Locate each line of the material that contains "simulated", then return it.

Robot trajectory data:
/---
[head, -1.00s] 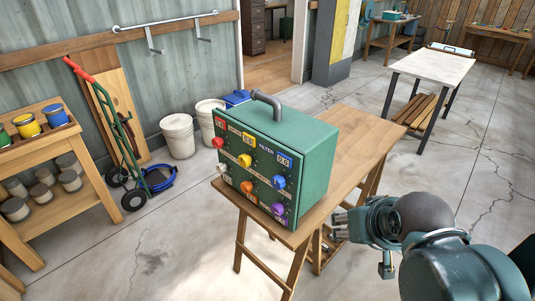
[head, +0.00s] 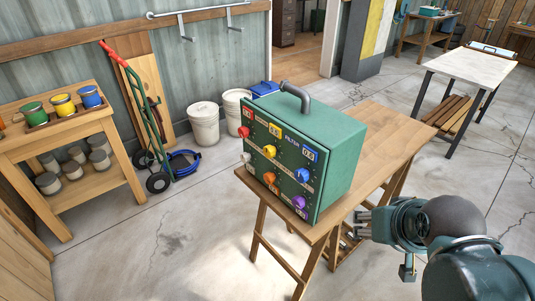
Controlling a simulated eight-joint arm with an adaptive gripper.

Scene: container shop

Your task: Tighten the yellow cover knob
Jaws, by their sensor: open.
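A green box (head: 337,146) with a dark pipe on top stands on a wooden trestle table. Its front panel carries several coloured knobs. The yellow knob (head: 269,151) is in the middle of the left part of the panel, below a yellow label. My gripper (head: 366,221) is at the lower right, beside the table and right of the panel, with its fingers pointing left. It is apart from the box and the yellow knob. Its fingers are small in the picture, and nothing shows between them.
Around the yellow knob sit a red knob (head: 243,132), an orange knob (head: 269,178), a blue knob (head: 302,175) and a purple knob (head: 299,202). The wooden table (head: 385,135) has bare room behind the box. The floor in front of the panel is clear.

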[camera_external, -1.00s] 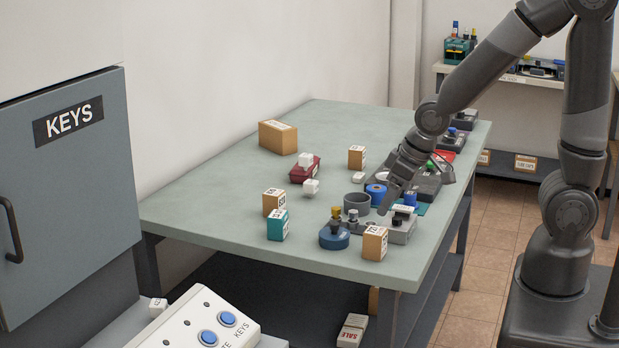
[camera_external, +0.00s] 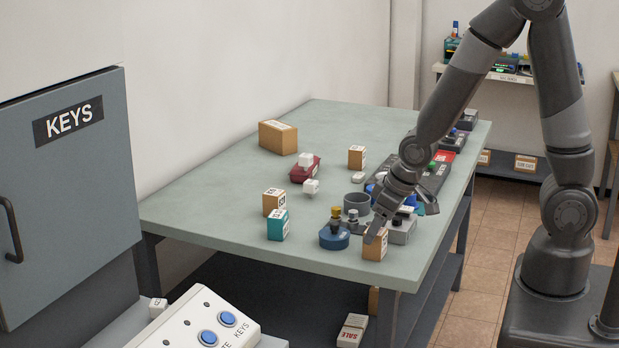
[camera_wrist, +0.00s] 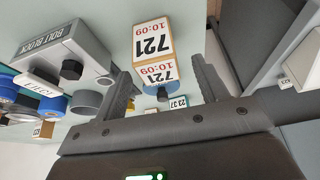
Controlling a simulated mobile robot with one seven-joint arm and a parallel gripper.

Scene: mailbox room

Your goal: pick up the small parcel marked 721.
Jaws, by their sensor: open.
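The small parcel marked 721 (camera_wrist: 152,40) is a brown box with white labels reading 721 and 10:09. It stands near the table's front right corner, where it also shows in the external view (camera_external: 375,247). My gripper (camera_wrist: 163,85) is open, with its two fingers apart and nothing between the tips that I can see it gripping. In the external view my gripper (camera_external: 378,226) is just above the parcel, its fingers partly covering the parcel's top. In the wrist view the parcel lies ahead between the two fingers. I cannot tell whether a finger touches it.
A grey bolt block (camera_wrist: 62,50) stands close beside the parcel. A blue round base with a yellow knob (camera_external: 334,236) is to its left. A teal box (camera_external: 278,226) and another brown parcel (camera_external: 273,203) stand further left. The table (camera_external: 215,215) is clear along its left side.

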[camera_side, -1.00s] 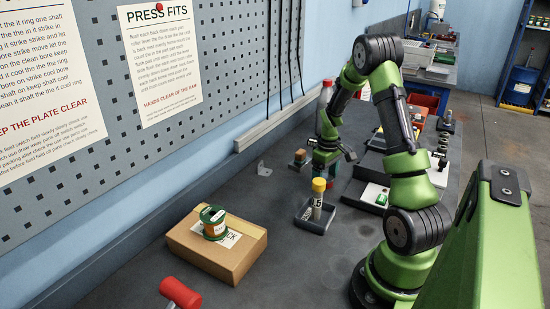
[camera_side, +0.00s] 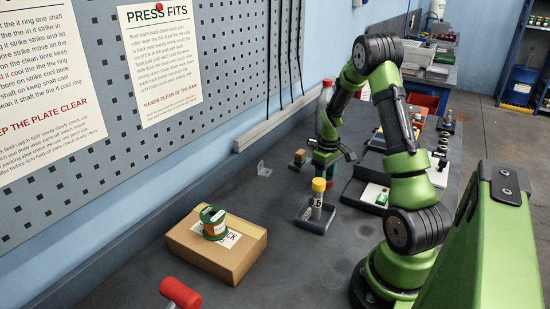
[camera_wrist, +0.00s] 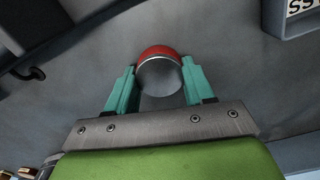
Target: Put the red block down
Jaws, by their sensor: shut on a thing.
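My gripper (camera_wrist: 160,78) shows its two teal fingers in the wrist view, one on each side of a round-topped piece. In the side view my gripper (camera_side: 325,174) is small and points down behind the small grey tray. A bit of red shows low between the fingers there. Whether the block touches the bench is too small to tell.
A grey tray (camera_side: 299,222) with a yellow-capped cylinder (camera_side: 318,186) stands in front of my gripper. A brown block (camera_side: 299,156) is just left of it, and a small bracket (camera_side: 264,169) farther left. A cardboard box (camera_side: 190,243) carries a green tin (camera_side: 213,222).

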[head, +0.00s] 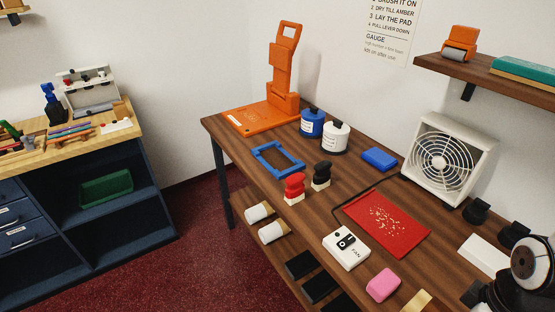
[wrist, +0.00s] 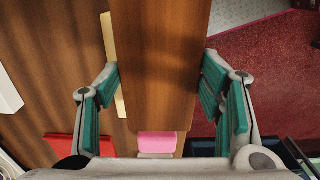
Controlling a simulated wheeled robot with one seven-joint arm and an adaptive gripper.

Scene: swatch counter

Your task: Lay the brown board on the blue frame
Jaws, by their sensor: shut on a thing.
\---
ANSWER TO THIS PROBLEM:
Controlling a simulated eight-joint arm with an adaptive gripper.
Controlling a simulated mobile robot with one seven-joint arm and a parallel gripper.
Controlling a simulated wheeled robot with one seven-joint arm and an adaptive gripper.

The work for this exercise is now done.